* **Dataset**:
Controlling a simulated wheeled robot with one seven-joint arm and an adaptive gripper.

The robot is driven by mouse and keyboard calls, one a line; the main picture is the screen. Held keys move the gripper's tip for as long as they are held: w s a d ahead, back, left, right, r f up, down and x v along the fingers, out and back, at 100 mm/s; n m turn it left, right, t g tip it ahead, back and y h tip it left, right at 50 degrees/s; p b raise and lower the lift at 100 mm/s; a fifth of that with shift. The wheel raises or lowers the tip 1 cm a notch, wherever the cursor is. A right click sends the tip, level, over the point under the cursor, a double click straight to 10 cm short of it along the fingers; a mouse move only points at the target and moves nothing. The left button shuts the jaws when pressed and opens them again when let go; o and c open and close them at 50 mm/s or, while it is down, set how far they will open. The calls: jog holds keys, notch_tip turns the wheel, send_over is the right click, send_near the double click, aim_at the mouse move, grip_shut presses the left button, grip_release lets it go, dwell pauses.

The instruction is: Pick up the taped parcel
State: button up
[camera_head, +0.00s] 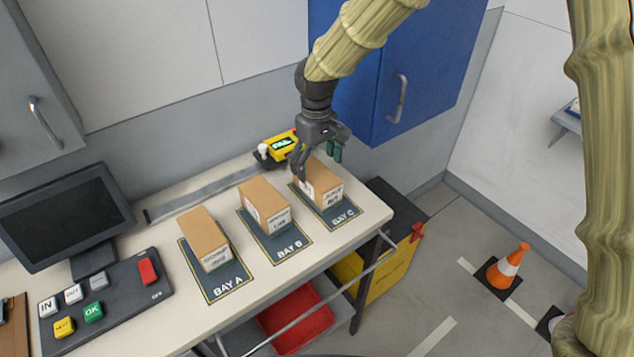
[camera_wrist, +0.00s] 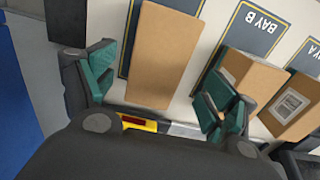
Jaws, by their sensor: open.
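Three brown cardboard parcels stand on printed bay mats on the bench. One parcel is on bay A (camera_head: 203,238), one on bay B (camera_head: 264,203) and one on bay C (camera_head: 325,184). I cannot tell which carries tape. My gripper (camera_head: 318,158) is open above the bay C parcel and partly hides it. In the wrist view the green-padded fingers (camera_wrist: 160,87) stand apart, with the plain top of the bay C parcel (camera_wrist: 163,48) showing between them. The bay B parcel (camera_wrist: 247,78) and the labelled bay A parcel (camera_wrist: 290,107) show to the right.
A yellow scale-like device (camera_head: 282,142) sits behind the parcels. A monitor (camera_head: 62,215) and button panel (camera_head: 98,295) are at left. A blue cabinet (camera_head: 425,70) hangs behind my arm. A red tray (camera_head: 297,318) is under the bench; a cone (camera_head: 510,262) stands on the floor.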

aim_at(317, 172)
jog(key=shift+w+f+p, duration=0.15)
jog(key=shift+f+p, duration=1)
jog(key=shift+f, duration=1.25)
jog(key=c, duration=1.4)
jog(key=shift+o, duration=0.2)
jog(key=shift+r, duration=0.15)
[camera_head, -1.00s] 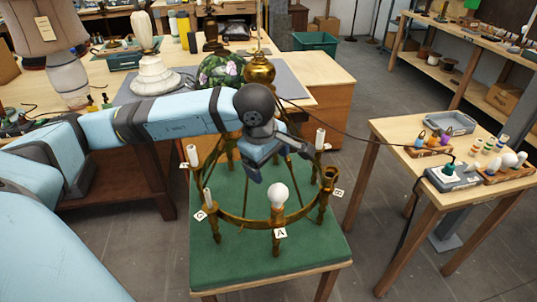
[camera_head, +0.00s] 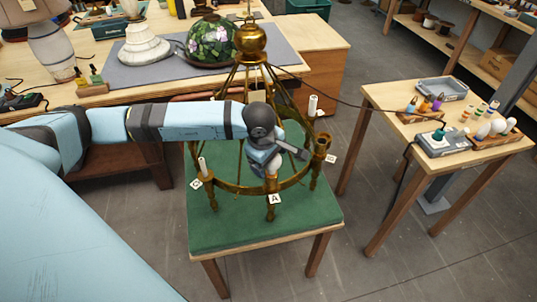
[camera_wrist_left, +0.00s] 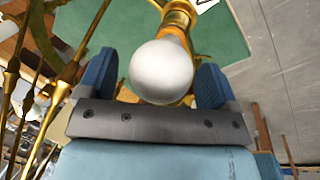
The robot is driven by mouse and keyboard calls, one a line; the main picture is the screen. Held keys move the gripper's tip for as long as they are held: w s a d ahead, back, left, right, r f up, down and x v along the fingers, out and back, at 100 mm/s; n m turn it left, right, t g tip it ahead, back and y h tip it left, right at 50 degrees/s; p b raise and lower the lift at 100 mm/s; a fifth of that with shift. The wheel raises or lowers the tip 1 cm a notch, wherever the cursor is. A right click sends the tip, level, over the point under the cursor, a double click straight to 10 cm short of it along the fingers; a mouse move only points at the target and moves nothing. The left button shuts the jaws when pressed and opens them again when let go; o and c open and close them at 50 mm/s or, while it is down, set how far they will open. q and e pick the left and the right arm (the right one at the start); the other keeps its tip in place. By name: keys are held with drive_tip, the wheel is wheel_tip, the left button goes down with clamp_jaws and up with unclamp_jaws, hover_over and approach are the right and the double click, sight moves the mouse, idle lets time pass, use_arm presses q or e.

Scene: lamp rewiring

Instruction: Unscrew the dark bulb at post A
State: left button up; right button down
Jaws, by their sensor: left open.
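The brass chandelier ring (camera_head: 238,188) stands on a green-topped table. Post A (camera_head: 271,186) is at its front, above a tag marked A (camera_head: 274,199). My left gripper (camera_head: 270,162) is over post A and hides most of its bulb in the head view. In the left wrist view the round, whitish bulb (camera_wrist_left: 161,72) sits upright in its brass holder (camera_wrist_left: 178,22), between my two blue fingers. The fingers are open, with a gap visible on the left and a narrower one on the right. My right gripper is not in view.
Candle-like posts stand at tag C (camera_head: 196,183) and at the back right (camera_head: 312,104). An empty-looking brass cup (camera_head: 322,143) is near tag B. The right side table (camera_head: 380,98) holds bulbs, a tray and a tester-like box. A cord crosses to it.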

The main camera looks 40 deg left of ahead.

* **Request**:
The word "main" appears in how many lines of the data? Answer with only the number.

* **Full response**:
3